Ford of Britain, Executive director, human resources
As the head of human resources in the UK, Skerry reports directly to Donya Urwin, HR vice president for Ford of Europe and one of the most influential women in our Top 100. Skerry herself is hugely influential, given that she’s responsible for 13,800 employees. Like Urwin, she has spent a large part of her career at Ford, in various HR positions; these have covered employee relations, skills development, benefits and compensation. Skerry started her career following a degree in economics at Leeds University
Ford of Europe, Vice president, human resources, EMEA
Urwin has overall responsibility for the Ford’s staff across each of the territories she covers – Europe, the Middle East and Africa (EMEA) – including 53,000 people in Europe alone. She was promoted to her current role in 2014 after heading up HR for Ford in South Africa. Prior to that she was previously based in Detroit, USA, as Ford’s global head of business operations for marketing, sales, service and communications. Urwin has a degree in psychology and joined the firm in 2001 from Marks and Spencer. She says the percentage of women at Ford is improving, with women making up 9.5% of the firm’s 13,800 UK workforce, but she’s pushing to boost the number further.
Renault UK, HR director
Vernon is responsible for hiring all Renault employees working in the UK and Ireland. She has spent most of her working life with the firm, finding her niche with Renault’s HR department after joining as a junior personnel officer and having since worked in all areas of HR within the company. She has a degree in French from Reading University.

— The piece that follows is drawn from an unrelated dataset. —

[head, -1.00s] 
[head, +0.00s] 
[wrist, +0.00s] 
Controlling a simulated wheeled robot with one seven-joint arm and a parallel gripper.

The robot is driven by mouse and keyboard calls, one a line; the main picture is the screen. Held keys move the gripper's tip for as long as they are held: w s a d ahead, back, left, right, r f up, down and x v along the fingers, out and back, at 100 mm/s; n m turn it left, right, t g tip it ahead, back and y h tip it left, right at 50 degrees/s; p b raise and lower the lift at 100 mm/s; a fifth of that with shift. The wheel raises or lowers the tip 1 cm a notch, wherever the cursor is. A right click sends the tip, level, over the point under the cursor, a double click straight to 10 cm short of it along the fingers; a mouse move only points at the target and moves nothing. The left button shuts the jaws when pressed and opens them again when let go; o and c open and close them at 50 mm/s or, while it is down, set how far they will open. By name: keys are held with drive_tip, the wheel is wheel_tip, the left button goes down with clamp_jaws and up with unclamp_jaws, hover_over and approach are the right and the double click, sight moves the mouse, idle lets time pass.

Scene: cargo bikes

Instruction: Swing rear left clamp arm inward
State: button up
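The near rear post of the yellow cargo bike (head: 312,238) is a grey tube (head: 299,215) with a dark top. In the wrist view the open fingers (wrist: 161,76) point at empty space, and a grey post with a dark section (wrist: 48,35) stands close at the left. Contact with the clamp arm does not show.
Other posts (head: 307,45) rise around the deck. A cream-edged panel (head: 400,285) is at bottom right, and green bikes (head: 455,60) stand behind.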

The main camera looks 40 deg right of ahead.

Volkswagen Group, Group talent and development manager
Williams is based in Germany and her two main roles are to act as a talent scout for the VW Group’s senior management positions and to retain the executives already in place. She was promoted to the position in February 2015 after moving from her post in the UK as head of HR at Bentley, where she had worked since 1999. Williams graduated from Liverpool John Moores University in 2005 with a degree in business studies.